== Items listed in a dataset ==
○ ○ ○
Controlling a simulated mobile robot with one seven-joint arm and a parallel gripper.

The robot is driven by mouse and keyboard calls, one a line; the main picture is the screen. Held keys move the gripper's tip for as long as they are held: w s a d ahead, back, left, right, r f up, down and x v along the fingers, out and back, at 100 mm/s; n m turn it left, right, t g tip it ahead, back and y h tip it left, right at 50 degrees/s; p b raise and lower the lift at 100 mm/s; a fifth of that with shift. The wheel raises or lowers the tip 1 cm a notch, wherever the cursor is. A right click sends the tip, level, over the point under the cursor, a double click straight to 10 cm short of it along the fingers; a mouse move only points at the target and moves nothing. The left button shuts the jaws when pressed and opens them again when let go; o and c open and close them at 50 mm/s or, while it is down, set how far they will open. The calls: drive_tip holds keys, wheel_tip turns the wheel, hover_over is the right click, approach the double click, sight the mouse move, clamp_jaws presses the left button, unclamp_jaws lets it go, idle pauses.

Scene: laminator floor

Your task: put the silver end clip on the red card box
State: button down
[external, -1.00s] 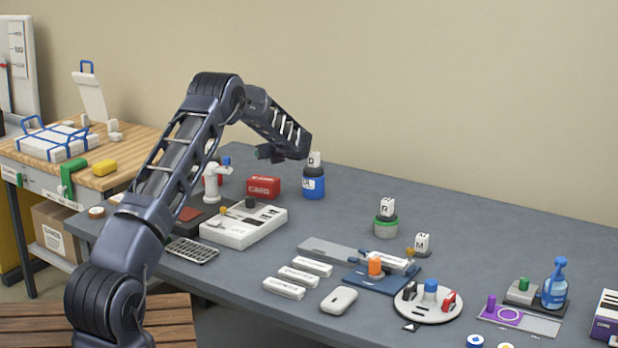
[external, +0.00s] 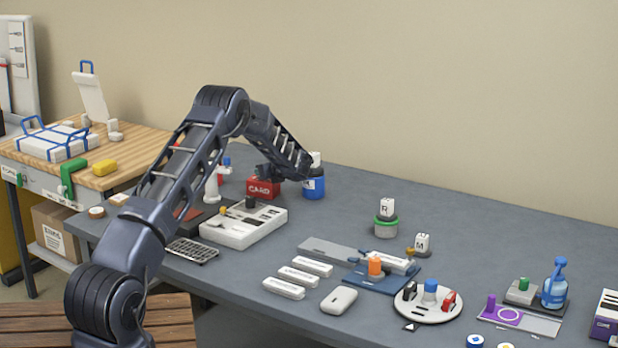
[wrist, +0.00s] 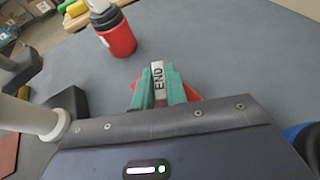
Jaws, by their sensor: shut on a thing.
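The silver end clip (wrist: 158,82), marked END, is held between the green fingers of my gripper (wrist: 159,88) in the wrist view. My gripper is shut on it. In the external view my gripper (external: 268,172) is low over the red card box (external: 262,189), covering part of its top, and the clip cannot be made out. Red parts of the box (wrist: 194,93) show on both sides of the fingers in the wrist view. I cannot tell whether the clip touches the box.
A blue bottle (external: 314,187) with a white top stands just right of the box. A white post-like device (external: 212,185) stands to its left. A white tray unit (external: 240,228) is in front. A red bottle (wrist: 118,38) shows in the wrist view.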

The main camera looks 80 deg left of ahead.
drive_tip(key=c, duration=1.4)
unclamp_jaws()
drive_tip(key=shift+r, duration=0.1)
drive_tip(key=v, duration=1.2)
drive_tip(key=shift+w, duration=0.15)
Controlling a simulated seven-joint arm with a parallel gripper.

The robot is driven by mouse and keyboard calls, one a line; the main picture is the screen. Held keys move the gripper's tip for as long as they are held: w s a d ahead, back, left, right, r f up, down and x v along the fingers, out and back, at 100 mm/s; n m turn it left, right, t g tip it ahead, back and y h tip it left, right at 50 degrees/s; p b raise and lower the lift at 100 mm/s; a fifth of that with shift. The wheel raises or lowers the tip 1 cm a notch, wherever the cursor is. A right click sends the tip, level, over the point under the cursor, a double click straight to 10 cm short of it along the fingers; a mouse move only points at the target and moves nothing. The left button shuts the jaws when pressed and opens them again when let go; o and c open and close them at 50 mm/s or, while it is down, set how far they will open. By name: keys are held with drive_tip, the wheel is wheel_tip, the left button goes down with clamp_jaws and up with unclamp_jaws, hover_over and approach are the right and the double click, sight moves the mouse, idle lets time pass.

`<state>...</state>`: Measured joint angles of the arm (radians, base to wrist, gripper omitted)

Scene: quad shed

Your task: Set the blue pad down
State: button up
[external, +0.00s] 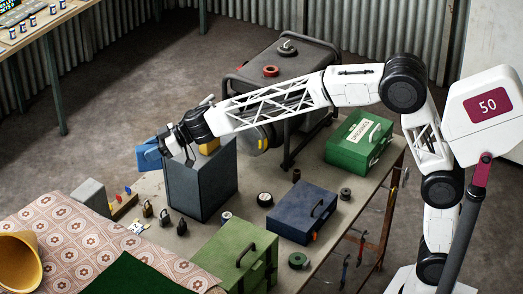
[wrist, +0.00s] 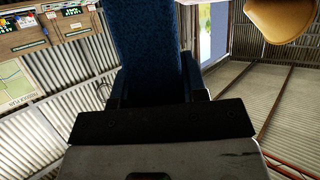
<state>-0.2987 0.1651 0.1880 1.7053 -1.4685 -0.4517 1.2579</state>
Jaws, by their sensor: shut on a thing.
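The blue pad (external: 149,155) is at the far left end of my arm in the external view, beside the upper left edge of a tall grey box. It also fills the upper middle of the wrist view (wrist: 150,55) as a dark blue textured slab. My gripper (external: 168,146) is shut on the blue pad and holds it above the table top. The fingertips are partly hidden by the pad and by the wrist, and the wrist view is tilted towards the walls and roof.
The tall grey box (external: 190,185) stands close beside my gripper. A yellow thing (external: 209,146) shows at its top. Green cases (external: 360,140), a navy case (external: 301,212) and small items crowd the table (external: 325,195). A patterned cloth (external: 95,235) lies at the lower left.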

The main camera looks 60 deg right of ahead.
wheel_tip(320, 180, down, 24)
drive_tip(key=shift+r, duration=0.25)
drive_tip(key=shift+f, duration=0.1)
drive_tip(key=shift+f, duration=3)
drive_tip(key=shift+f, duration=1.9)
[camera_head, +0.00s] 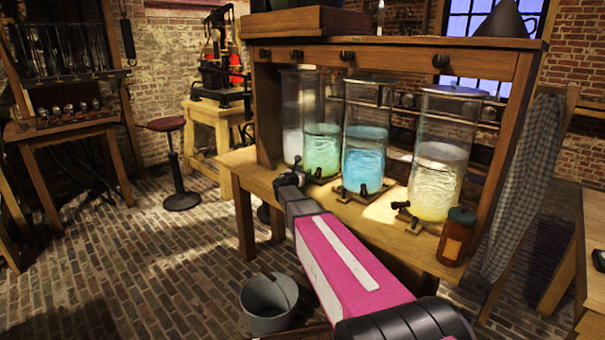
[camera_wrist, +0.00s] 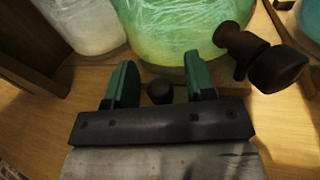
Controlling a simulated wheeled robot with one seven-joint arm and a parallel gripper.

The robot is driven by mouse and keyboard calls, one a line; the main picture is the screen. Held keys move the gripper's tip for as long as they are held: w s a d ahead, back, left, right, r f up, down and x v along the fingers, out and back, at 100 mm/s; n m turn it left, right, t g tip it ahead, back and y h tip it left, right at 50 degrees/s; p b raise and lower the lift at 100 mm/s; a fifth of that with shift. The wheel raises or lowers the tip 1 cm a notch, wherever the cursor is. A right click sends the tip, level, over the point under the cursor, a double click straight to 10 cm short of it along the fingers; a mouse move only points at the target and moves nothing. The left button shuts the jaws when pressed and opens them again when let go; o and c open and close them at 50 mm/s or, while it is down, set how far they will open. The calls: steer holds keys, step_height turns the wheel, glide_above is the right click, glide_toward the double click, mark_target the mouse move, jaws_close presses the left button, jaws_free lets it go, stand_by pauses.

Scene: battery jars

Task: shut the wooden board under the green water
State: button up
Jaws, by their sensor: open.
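The jar of green water (camera_head: 322,150) stands on the cabinet's table, between a jar of pale liquid and a blue one. Its lower part fills the top of the wrist view (camera_wrist: 165,30). A wooden board (camera_head: 318,178) lies under it, mostly hidden by the jar and my arm. A dark round knob (camera_wrist: 160,92) sits in front of the green jar. My gripper (camera_wrist: 162,82) is open, its green fingers on either side of the knob with a gap on each side. In the head view my gripper (camera_head: 289,180) is low in front of the jar.
The green jar's dark tap (camera_wrist: 262,60) juts out just right of my fingers. The blue jar (camera_head: 365,150) and pale yellow jar (camera_head: 438,165) stand to the right, with a brown bottle (camera_head: 457,237). A metal bucket (camera_head: 268,308) is on the floor.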

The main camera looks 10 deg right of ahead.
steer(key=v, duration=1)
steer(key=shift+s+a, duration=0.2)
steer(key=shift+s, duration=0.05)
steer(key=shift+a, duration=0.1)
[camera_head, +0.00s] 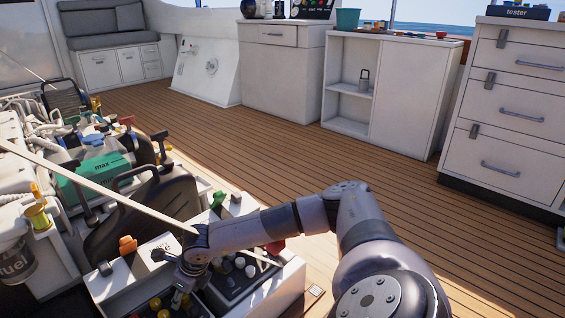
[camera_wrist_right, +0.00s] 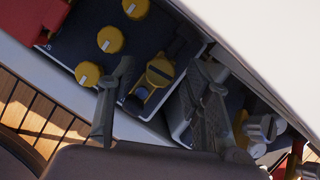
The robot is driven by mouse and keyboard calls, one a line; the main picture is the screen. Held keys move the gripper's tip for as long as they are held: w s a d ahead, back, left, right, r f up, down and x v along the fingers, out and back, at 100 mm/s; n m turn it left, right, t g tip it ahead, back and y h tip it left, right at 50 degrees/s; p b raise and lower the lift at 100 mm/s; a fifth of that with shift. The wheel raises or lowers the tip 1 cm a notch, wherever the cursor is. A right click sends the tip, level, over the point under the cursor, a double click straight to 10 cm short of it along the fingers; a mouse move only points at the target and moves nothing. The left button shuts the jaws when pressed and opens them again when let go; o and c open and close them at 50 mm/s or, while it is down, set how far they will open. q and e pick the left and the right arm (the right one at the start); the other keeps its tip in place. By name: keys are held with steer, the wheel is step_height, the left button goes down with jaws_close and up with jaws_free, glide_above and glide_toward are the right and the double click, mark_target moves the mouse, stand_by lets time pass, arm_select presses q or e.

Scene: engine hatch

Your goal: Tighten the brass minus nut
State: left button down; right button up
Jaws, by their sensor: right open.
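In the head view, my right gripper (camera_head: 182,293) points down over the white tray box, and the slotted nut cannot be made out there. My left gripper is not in view.
Several yellow knobs with white lines (camera_wrist_right: 110,40) lie near the nut, and grey-white knobs (camera_wrist_right: 262,128) sit at the other side. The engine's green max box (camera_head: 103,167) and dark levers stand behind the tray. The wooden floor (camera_head: 330,160) is clear.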

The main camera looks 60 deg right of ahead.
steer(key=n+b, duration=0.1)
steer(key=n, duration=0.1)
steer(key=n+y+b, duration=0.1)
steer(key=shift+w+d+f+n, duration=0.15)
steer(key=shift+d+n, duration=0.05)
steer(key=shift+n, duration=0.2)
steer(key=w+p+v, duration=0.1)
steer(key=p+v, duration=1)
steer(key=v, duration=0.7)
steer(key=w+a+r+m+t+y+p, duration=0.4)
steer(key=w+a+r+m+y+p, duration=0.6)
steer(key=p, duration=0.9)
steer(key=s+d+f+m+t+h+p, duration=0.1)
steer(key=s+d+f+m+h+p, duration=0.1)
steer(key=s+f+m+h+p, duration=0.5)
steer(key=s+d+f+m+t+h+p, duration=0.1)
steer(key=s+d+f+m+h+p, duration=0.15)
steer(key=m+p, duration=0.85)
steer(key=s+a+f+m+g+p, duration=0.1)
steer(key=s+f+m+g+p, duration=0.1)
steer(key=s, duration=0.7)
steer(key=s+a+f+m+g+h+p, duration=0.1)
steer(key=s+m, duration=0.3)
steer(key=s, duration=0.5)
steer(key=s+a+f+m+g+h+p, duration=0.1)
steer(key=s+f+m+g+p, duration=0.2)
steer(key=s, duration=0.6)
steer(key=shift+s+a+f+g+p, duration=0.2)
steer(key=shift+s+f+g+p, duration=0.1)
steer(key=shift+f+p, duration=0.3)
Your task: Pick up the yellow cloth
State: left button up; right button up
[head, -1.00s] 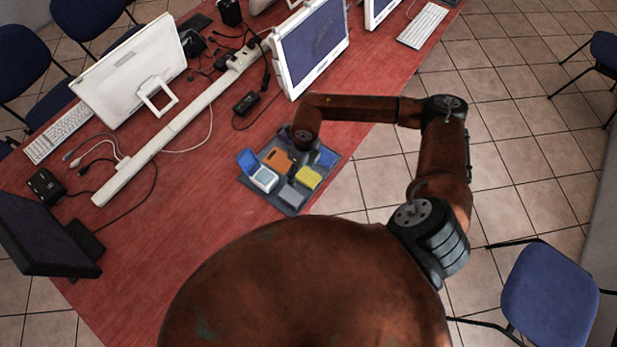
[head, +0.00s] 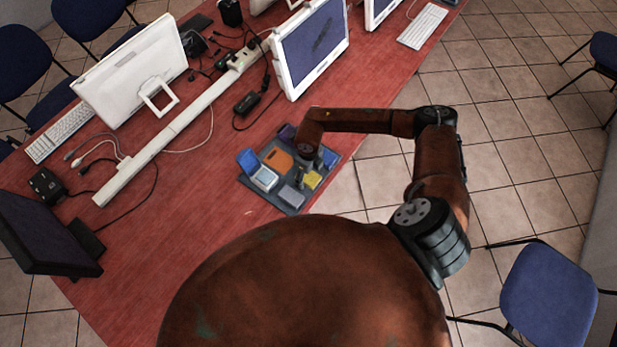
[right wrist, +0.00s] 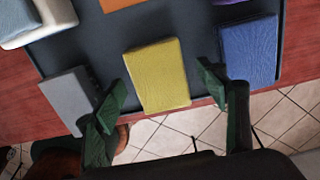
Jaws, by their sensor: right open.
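The yellow cloth (right wrist: 158,74) is a folded block on the dark tray (right wrist: 95,30) near the table's edge. It also shows in the head view (head: 312,180), partly covered by my right gripper (head: 318,164). In the right wrist view my right gripper (right wrist: 160,100) is open, with one finger on each side of the cloth's near end. No finger is seen closed on it, and I cannot tell the height of the fingertips over the tray. My left gripper is not in view.
On the same tray are a grey block (right wrist: 70,98) left of the cloth, a blue folded cloth (right wrist: 248,50) to its right, and an orange piece (head: 278,159). A blue and white box (head: 262,177) stands at the tray's left. Monitors and cables lie beyond.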

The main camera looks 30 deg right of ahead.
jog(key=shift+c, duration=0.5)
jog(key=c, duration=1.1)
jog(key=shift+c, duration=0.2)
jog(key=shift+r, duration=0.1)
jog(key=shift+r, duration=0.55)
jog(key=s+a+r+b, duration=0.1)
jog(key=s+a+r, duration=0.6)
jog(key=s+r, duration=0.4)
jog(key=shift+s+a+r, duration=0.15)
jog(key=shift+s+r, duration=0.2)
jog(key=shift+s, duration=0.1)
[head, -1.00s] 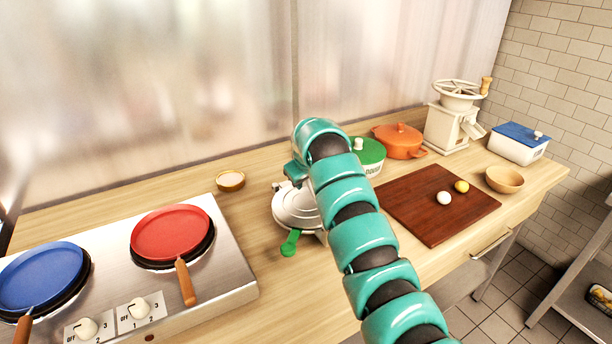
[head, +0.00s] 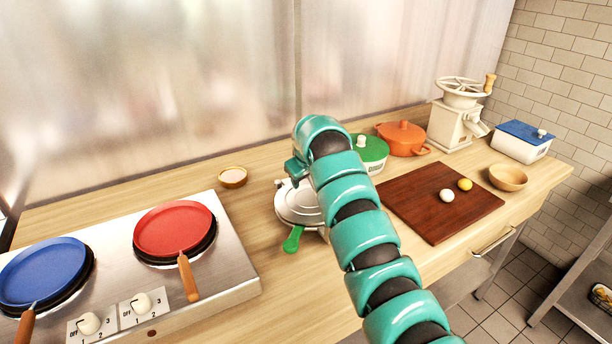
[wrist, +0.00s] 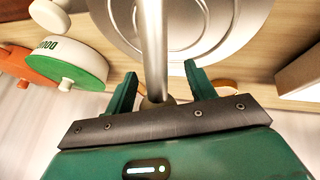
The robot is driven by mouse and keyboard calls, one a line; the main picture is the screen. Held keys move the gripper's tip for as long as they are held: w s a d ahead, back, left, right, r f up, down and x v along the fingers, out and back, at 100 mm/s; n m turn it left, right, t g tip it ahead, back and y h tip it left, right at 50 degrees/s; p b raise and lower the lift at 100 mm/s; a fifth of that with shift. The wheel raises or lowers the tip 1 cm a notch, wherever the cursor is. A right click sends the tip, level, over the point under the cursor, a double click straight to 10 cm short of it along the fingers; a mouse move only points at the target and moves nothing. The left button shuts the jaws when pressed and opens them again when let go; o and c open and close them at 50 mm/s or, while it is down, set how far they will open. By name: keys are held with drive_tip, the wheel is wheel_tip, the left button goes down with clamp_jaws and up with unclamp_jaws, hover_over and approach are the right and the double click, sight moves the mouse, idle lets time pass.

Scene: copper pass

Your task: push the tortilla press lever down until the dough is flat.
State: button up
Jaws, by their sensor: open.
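The tortilla press (head: 296,205) is a round, pale metal press on the counter, partly hidden behind my arm in the head view. My gripper (wrist: 160,69) is open, with one green finger on each side of the bar's near end. I cannot tell whether the fingers touch it. The dough inside the press is not visible.
A stove with a blue pan (head: 42,272) and a red pan (head: 173,229) stands left. A small bowl (head: 233,177) sits behind the press. A green pot (head: 372,150), orange pot (head: 403,138) and cutting board (head: 415,208) with two balls are right. The counter between stove and press is clear.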

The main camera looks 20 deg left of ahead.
○ ○ ○
== Task prompt ==
Supply the count of lines in the entries that contain the word "simulated", and nothing besides.

== Task solution ==
3